● **Excerpted data**:
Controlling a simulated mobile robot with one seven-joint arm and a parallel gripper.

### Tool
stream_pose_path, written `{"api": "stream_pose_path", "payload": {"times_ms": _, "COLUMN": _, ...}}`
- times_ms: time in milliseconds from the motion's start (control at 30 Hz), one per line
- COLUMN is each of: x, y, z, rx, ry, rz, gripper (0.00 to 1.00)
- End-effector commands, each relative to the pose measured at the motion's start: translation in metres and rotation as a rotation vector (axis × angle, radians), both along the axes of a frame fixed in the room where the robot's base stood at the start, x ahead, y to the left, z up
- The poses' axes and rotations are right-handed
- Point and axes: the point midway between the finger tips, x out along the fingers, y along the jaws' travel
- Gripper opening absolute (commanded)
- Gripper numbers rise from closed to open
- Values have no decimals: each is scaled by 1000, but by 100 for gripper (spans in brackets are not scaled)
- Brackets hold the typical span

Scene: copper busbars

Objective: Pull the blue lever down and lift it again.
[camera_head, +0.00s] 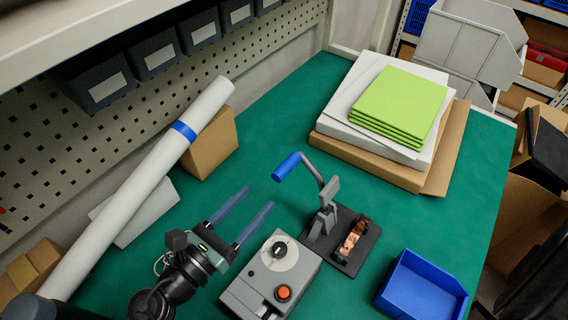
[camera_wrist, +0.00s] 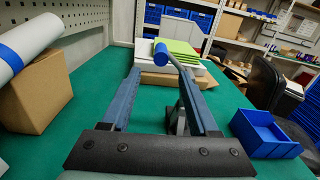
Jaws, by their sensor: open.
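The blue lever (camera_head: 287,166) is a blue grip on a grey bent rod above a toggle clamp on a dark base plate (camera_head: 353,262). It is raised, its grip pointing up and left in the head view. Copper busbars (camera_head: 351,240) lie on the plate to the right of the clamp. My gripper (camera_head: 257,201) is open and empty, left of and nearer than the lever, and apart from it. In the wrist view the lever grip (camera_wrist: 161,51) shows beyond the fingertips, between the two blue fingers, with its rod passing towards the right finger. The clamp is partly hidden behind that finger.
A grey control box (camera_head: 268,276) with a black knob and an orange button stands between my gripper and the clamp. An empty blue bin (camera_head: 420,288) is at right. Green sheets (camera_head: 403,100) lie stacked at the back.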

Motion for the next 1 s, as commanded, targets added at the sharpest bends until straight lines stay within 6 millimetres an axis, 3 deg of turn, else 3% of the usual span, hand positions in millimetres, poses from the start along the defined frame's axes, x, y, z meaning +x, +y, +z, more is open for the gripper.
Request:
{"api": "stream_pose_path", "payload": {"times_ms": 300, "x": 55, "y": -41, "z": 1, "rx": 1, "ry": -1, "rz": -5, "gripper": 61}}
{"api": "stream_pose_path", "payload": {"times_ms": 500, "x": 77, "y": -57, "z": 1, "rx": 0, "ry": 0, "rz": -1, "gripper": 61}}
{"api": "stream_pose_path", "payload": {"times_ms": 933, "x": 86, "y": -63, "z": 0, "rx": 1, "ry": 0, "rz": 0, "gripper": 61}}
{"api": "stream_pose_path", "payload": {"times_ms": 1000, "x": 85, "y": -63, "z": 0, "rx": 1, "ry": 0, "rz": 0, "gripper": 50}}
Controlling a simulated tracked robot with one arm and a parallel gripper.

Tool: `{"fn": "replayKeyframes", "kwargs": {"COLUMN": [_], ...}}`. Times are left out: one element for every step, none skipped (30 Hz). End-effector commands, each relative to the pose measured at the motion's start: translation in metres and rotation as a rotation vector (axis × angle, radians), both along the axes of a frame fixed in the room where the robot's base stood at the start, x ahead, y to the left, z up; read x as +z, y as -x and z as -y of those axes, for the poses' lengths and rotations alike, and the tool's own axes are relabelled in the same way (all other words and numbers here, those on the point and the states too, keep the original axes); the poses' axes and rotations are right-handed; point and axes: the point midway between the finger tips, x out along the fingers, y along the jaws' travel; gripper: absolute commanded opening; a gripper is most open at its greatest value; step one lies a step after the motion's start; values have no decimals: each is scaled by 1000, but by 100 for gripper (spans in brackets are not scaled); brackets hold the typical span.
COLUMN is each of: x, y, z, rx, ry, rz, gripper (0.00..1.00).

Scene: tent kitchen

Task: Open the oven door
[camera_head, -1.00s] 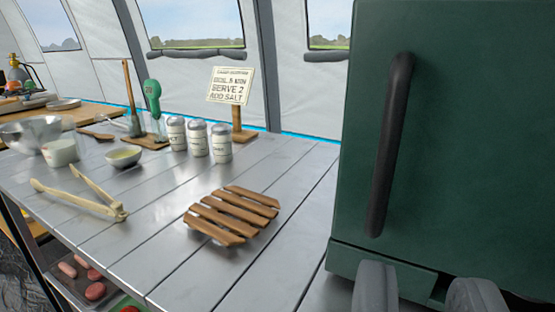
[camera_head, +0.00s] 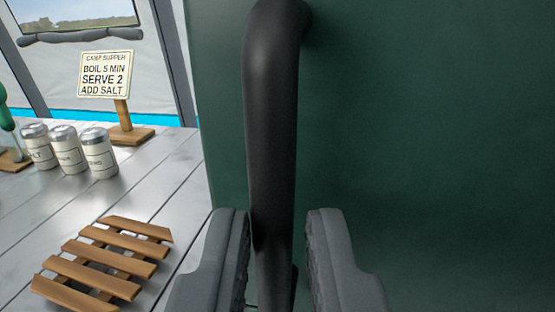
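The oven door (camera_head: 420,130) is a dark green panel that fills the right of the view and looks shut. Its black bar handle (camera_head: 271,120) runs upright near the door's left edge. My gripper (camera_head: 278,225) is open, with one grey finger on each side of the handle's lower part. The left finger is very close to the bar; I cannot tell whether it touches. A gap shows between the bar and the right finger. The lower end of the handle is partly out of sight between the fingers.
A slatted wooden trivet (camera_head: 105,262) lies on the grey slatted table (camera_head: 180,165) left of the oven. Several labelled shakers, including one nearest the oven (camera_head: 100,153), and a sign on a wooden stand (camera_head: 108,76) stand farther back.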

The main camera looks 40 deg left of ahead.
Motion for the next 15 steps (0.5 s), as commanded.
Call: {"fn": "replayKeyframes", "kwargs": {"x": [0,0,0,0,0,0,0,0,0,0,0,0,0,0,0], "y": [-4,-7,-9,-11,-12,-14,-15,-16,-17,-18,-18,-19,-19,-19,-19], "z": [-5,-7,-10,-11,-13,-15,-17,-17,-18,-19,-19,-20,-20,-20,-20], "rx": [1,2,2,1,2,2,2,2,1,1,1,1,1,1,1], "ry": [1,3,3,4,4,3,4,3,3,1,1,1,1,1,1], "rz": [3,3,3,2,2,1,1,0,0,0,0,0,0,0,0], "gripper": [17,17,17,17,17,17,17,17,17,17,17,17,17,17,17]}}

● **Stated goal**:
Working from the material above, transcribe it exactly while omitting pictures.

● **The output**:
Controlling a simulated mobile robot with one seven-joint arm and a parallel gripper.

### Tool
stream_pose_path, written `{"api": "stream_pose_path", "payload": {"times_ms": _, "COLUMN": _, ...}}`
- times_ms: time in milliseconds from the motion's start (control at 30 Hz), one per line
- COLUMN is each of: x, y, z, rx, ry, rz, gripper (0.00 to 1.00)
- End-effector commands, each relative to the pose measured at the motion's start: translation in metres and rotation as a rotation vector (axis × angle, radians), both along the axes of a frame fixed in the room where the robot's base stood at the start, x ahead, y to the left, z up
- The poses' axes and rotations are right-handed
- Point and axes: the point midway between the finger tips, x out along the fingers, y along the jaws' travel
- Gripper opening absolute (commanded)
- Gripper numbers rise from closed to open
- Values have no decimals: each is scaled by 1000, but by 100 for gripper (spans in brackets are not scaled)
- Brackets hold the typical span

Scene: copper busbars

Objective: Pull the blue lever down and lift it again.
[camera_head, +0.00s] 
[camera_wrist, +0.00s] 
Jaws, by their sensor: open.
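The blue lever (camera_head: 287,166) is a blue grip on a grey bent rod above a toggle clamp on a dark base plate (camera_head: 353,262). It is raised, its grip pointing up and left in the head view. Copper busbars (camera_head: 351,240) lie on the plate to the right of the clamp. My gripper (camera_head: 257,201) is open and empty, left of and nearer than the lever, and apart from it. In the wrist view the lever grip (camera_wrist: 161,51) shows beyond the fingertips, between the two blue fingers, with its rod passing towards the right finger. The clamp is partly hidden behind that finger.
A grey control box (camera_head: 268,276) with a black knob and an orange button stands between my gripper and the clamp. An empty blue bin (camera_head: 420,288) is at right. Green sheets (camera_head: 403,100) lie stacked at the back.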

Motion for the next 1 s, as commanded, targets added at the sharpest bends until straight lines stay within 6 millimetres an axis, 3 deg of turn, else 3% of the usual span, hand positions in millimetres, poses from the start along the defined frame's axes, x, y, z meaning +x, +y, +z, more is open for the gripper.
Request:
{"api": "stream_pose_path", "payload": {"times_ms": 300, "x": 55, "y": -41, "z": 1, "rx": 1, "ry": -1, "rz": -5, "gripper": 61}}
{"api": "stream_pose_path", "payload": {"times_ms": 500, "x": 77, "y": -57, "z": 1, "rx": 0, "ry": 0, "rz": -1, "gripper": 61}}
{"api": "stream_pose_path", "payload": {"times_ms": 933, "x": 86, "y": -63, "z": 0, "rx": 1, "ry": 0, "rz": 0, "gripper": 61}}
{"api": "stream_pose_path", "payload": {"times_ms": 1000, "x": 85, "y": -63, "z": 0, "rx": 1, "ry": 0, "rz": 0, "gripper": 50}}
Controlling a simulated tracked robot with one arm and a parallel gripper.

Tool: `{"fn": "replayKeyframes", "kwargs": {"COLUMN": [_], ...}}`. Times are left out: one element for every step, none skipped (30 Hz). End-effector commands, each relative to the pose measured at the motion's start: translation in metres and rotation as a rotation vector (axis × angle, radians), both along the axes of a frame fixed in the room where the robot's base stood at the start, x ahead, y to the left, z up; read x as +z, y as -x and z as -y of those axes, for the poses' lengths and rotations alike, and the tool's own axes are relabelled in the same way (all other words and numbers here, those on the point and the states too, keep the original axes); the poses' axes and rotations are right-handed; point and axes: the point midway between the finger tips, x out along the fingers, y along the jaws' travel; gripper: absolute commanded opening; a gripper is most open at its greatest value; step one lies a step after the motion's start; values have no decimals: each is scaled by 1000, but by 100 for gripper (spans in brackets are not scaled); brackets hold the typical span.
COLUMN is each of: x, y, z, rx, ry, rz, gripper (0.00..1.00).

Scene: tent kitchen

Task: Open the oven door
[camera_head, -1.00s] 
[camera_head, +0.00s] 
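The oven door (camera_head: 420,130) is a dark green panel that fills the right of the view and looks shut. Its black bar handle (camera_head: 271,120) runs upright near the door's left edge. My gripper (camera_head: 278,225) is open, with one grey finger on each side of the handle's lower part. The left finger is very close to the bar; I cannot tell whether it touches. A gap shows between the bar and the right finger. The lower end of the handle is partly out of sight between the fingers.
A slatted wooden trivet (camera_head: 105,262) lies on the grey slatted table (camera_head: 180,165) left of the oven. Several labelled shakers, including one nearest the oven (camera_head: 100,153), and a sign on a wooden stand (camera_head: 108,76) stand farther back.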

The main camera looks 40 deg left of ahead.
Motion for the next 15 steps (0.5 s), as commanded.
Call: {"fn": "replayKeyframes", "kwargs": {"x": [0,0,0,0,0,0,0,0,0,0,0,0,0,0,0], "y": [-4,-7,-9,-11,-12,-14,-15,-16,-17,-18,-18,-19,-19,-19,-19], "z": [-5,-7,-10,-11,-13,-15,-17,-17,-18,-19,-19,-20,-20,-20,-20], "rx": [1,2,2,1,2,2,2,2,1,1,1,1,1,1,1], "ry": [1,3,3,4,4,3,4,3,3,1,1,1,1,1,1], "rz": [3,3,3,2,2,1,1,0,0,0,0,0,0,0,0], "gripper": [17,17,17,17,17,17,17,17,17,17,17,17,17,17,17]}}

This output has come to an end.